Records for this exercise:
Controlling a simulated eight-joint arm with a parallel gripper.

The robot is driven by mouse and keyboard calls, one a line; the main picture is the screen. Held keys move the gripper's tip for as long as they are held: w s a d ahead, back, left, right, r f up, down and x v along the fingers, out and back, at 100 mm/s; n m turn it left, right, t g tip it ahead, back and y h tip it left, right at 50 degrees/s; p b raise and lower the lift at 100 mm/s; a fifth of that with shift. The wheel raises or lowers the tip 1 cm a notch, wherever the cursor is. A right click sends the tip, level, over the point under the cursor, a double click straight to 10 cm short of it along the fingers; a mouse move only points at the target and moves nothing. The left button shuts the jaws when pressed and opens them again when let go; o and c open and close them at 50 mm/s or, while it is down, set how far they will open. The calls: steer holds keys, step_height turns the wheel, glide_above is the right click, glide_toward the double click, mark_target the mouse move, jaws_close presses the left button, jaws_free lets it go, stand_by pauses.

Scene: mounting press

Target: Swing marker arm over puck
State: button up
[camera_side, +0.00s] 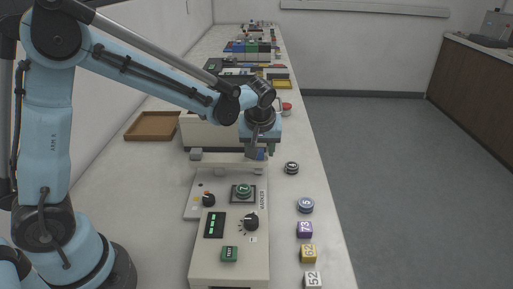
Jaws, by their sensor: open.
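My gripper (258,154) points down at the back edge of the marker station (229,255), near the right end of a pale horizontal bar (222,160). Its fingers are open, and the view does not show clearly whether they touch the bar. A green puck (243,190) numbered 7 rests on a dark square pad in front of the gripper, with the label MARKER to its right. The bar lies behind the puck, not above it. I cannot tell for certain whether this bar is the marker arm.
The station has a small dark knob (208,199), a green-lit display (214,225), a larger black knob (251,222) and a green button (229,254). Numbered pucks and blocks (305,230) line the right table edge. A brown tray (151,126) lies left. More equipment stands behind.

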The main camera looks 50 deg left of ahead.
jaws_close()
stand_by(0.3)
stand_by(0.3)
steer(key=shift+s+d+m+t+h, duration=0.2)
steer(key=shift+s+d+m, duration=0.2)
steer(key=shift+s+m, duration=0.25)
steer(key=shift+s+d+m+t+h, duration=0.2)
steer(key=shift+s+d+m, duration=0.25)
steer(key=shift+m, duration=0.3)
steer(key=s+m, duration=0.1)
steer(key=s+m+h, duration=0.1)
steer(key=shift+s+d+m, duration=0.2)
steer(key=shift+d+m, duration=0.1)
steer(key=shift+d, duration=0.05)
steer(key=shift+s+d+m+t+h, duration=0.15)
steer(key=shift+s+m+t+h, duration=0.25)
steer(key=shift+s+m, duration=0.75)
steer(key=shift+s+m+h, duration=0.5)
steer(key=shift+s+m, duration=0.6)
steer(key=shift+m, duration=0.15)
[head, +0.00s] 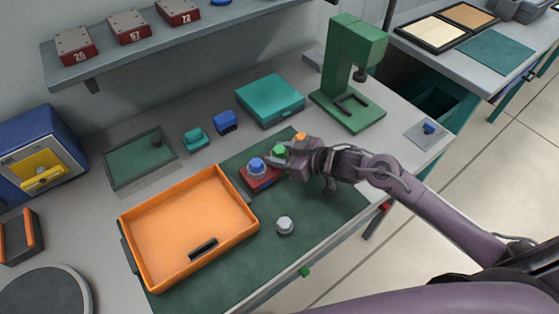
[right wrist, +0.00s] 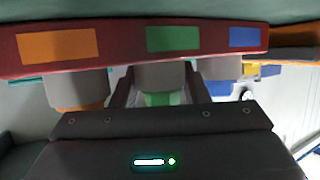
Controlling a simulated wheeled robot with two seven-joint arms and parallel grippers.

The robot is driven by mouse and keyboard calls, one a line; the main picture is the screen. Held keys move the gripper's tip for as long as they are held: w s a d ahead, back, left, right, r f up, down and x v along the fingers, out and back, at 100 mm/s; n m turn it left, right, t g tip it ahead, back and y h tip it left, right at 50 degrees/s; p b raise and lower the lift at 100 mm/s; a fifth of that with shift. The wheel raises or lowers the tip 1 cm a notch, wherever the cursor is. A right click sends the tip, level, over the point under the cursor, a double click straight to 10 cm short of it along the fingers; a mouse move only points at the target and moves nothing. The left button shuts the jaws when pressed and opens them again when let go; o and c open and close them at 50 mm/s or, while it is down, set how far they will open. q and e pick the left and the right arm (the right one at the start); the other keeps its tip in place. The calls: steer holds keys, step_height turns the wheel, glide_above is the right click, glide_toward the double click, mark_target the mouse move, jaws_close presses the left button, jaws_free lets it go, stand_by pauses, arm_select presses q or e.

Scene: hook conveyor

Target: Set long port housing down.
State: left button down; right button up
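The long port housing (head: 263,181) is a red bar with a blue, a green and an orange capped port, at the back of the dark green mat (head: 335,203). In the right wrist view its red side (right wrist: 120,50) spans the top, with orange, green and blue patches. My right gripper (head: 283,158) is over its middle, and its fingers (right wrist: 160,88) flank the middle green port and appear shut on it. The housing looks level, with its underside at or very near the mat; a small gap cannot be ruled out. My left gripper is not in view.
An orange tray (head: 243,195) with a black piece lies left of the housing. A grey knob (head: 285,226) sits on the mat in front. A teal box (head: 270,100) and green press (head: 345,75) stand behind. The mat's right part is clear.

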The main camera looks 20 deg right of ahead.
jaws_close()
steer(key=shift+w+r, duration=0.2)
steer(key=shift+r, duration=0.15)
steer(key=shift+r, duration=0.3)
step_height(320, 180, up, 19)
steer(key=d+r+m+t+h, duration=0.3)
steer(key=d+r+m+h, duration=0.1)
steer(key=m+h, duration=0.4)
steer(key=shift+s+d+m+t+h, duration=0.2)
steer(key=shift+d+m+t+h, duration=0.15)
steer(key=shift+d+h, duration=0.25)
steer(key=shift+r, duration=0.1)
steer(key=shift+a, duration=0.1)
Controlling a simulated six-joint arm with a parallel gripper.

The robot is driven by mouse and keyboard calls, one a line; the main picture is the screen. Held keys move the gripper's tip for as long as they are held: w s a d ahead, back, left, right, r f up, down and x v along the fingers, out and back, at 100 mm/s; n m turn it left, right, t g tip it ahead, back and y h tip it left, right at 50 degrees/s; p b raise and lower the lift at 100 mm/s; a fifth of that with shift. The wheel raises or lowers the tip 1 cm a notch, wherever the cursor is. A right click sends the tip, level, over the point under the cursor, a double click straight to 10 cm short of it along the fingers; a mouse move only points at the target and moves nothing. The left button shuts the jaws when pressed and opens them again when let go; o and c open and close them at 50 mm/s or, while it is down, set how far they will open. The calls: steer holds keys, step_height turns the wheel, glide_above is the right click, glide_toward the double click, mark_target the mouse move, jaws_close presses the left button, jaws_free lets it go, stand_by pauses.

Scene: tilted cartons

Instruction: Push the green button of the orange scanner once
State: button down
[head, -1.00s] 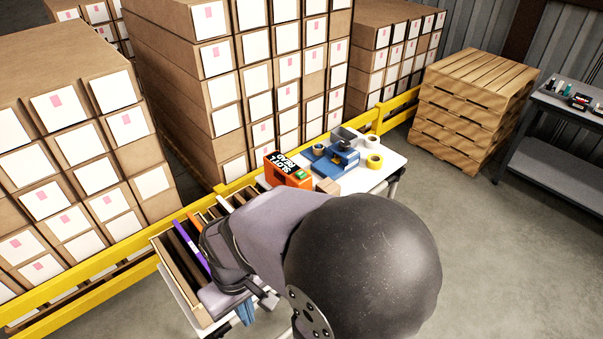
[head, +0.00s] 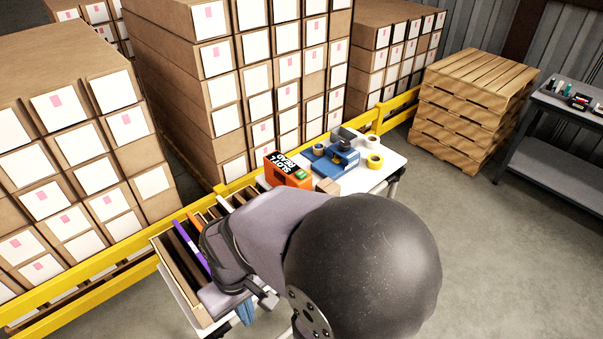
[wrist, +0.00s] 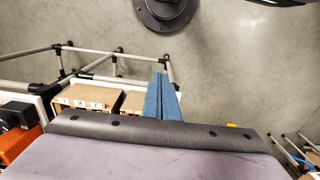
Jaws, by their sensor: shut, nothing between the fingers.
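The orange scanner (head: 284,172) stands on the white table in the head view, with a black label with white lettering on it. Its green button (head: 301,174) faces up near its right end. My gripper (head: 245,314) shows in the head view as a small blue tip below my arm, nearer than the scanner and well apart from it. In the wrist view its blue fingers (wrist: 160,78) are shut together and empty, over grey floor beside the table edge. An orange and black object (wrist: 14,145) is cut off at the left of the wrist view; I cannot tell if it is the scanner.
A blue device (head: 336,164), tape rolls (head: 374,162) and a small brown box (head: 328,186) stand beside the scanner. A slotted rack (head: 178,275) holds upright boards nearer by. A yellow rail (head: 110,258) and stacked cartons (head: 190,90) stand behind the table.

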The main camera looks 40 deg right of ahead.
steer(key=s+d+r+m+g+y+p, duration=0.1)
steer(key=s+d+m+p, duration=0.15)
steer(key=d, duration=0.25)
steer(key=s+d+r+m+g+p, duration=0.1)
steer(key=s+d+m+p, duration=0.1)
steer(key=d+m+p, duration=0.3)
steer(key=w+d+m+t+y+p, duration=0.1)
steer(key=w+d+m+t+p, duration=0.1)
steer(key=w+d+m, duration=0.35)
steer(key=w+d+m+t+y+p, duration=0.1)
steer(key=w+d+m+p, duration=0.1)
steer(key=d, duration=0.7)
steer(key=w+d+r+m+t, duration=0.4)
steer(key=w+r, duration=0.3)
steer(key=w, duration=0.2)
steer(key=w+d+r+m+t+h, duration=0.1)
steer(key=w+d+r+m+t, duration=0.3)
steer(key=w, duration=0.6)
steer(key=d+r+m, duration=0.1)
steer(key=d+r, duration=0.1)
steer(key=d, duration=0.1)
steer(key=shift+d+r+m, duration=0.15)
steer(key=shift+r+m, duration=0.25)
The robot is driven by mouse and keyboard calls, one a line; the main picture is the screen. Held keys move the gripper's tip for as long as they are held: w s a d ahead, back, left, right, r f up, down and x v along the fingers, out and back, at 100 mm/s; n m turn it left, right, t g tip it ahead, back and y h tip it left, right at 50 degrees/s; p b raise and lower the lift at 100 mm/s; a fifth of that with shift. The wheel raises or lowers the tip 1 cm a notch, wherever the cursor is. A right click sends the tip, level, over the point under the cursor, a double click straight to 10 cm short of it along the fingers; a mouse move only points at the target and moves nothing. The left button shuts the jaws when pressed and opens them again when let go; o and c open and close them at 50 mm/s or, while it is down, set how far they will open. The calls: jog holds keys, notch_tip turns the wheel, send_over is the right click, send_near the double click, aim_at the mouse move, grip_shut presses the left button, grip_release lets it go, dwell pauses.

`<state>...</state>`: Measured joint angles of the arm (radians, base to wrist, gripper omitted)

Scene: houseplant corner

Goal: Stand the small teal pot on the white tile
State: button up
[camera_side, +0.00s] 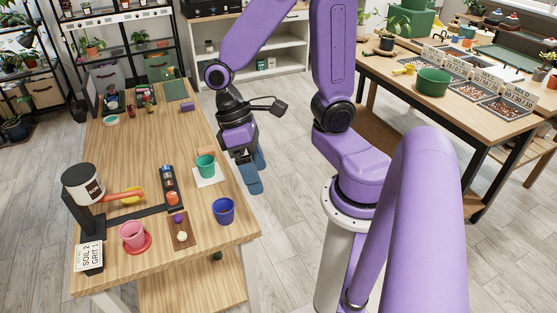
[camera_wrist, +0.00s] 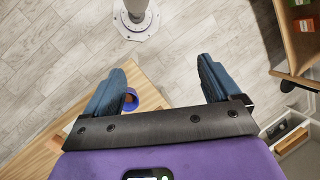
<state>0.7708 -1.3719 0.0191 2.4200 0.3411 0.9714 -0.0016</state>
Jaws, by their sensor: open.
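The small teal pot (camera_side: 206,166) stands upright on the white tile (camera_side: 213,181) near the right edge of the wooden table in the side view. My gripper (camera_side: 257,177) is open and empty, to the right of the pot and apart from it. Its blue fingers hang beyond the table's edge, over the floor. In the wrist view my gripper (camera_wrist: 160,66) shows its two fingers wide apart with floor between them.
A blue pot (camera_side: 224,211) stands in front of the tile; it also shows in the wrist view (camera_wrist: 130,99). A pink pot (camera_side: 132,234) on a red saucer and a brown board (camera_side: 187,235) with small balls are at the front. The wooden table (camera_side: 140,146) has free room behind.

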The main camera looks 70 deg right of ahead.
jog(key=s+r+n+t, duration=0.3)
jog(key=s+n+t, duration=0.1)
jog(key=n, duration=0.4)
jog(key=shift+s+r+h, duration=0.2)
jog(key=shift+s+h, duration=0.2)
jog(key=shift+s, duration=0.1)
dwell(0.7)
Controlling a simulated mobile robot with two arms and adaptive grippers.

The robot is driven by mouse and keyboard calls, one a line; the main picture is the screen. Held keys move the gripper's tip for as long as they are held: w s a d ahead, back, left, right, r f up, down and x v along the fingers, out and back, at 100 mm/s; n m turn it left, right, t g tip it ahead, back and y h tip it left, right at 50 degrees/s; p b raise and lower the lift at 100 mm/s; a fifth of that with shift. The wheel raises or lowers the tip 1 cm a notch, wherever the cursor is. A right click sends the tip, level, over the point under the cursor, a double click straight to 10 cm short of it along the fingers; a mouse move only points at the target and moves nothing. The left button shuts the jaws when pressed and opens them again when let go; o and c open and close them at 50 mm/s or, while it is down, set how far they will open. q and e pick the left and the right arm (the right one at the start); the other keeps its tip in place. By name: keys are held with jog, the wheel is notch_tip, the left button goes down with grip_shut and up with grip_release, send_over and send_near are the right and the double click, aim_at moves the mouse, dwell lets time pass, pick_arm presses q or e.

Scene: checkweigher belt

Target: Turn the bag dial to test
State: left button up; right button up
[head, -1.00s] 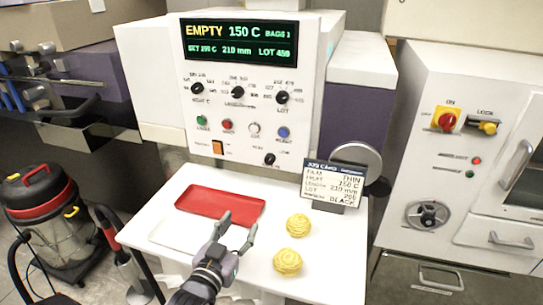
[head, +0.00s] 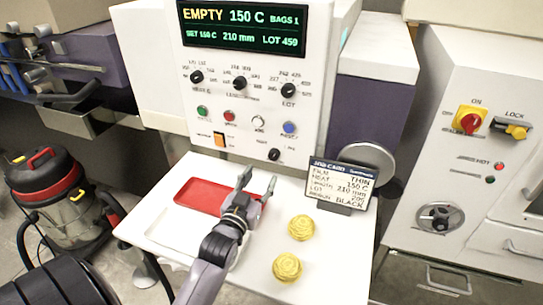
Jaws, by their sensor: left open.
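A white control panel (head: 215,110) stands at the back with a lit display (head: 243,29) reading EMPTY, 150 C, BAGS 1, 210 mm and LOT 459. Three black dials sit below it: left (head: 196,76), middle (head: 239,83) and right (head: 288,90). A smaller black knob (head: 274,154) is low on the panel; its label and setting are too small to read, so I cannot tell for sure that it is the bag dial. My left gripper (head: 257,180) is open and empty, over the table in front of and below that knob, apart from it. My right gripper is out of view.
A red tray (head: 190,192) lies on the white table, left of my gripper. Two yellow coiled bundles (head: 301,228) and a job card (head: 340,185) are to its right. Round buttons and an orange switch (head: 219,139) sit near the knob. A vacuum (head: 60,200) stands at left.

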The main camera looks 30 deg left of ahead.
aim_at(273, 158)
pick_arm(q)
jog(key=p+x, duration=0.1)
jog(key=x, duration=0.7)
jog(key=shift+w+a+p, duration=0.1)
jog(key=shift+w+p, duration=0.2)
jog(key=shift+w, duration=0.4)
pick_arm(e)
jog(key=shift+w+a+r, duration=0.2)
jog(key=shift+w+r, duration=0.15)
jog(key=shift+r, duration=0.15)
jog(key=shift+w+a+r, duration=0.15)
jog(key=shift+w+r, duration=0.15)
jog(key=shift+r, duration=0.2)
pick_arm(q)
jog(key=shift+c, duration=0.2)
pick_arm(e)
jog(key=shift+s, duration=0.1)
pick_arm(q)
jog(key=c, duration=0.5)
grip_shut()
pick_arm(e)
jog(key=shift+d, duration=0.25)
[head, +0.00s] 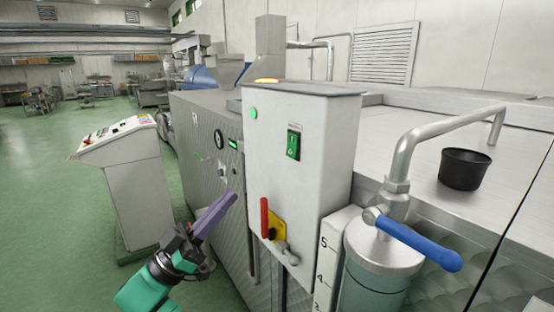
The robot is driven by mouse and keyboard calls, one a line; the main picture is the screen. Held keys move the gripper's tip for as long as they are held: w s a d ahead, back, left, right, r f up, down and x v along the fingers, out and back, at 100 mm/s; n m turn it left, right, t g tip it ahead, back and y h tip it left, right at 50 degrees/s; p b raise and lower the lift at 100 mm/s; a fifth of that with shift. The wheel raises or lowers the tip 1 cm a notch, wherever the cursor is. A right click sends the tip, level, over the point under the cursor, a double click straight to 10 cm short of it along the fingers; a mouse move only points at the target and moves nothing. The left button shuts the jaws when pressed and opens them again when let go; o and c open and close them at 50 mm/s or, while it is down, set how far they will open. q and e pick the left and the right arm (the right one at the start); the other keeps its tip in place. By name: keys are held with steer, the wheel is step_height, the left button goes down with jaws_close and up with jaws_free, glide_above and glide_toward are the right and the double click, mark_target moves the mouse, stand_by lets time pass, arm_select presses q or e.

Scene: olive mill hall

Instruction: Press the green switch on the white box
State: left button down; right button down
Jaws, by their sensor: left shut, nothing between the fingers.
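The white box (325,160) stands upright on the front of the steel machine, in the middle of the head view. My left gripper (232,197) is shut and empty, with purple fingers pointing up and right. It is left of the box and lower than the switch, apart from it in the picture. My right gripper is not in view.
A red-handled yellow switch (275,226) and a small tap (287,252) stick out low on the box. Right of it stands a steel cylinder with a blue lever (420,243). A black cup (465,169) sits on the machine top. A control console (128,185) stands left.

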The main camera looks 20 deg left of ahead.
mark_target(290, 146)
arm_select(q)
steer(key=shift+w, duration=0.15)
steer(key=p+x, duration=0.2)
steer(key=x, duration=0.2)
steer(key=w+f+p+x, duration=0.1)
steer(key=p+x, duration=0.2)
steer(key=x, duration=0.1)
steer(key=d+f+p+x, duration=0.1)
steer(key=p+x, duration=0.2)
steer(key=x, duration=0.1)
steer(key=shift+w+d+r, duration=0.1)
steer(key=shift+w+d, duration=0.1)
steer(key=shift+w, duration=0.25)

Short task:
Show each line in the entries that holds the string "Controlling".

Output for this task:
Controlling a simulated eight-joint arm with a parallel gripper.
Controlling a simulated wheeled robot with two seven-joint arms and parallel grippers.
Controlling a simulated six-joint arm with a parallel gripper.
Controlling a simulated mobile robot with two arms and adaptive grippers.

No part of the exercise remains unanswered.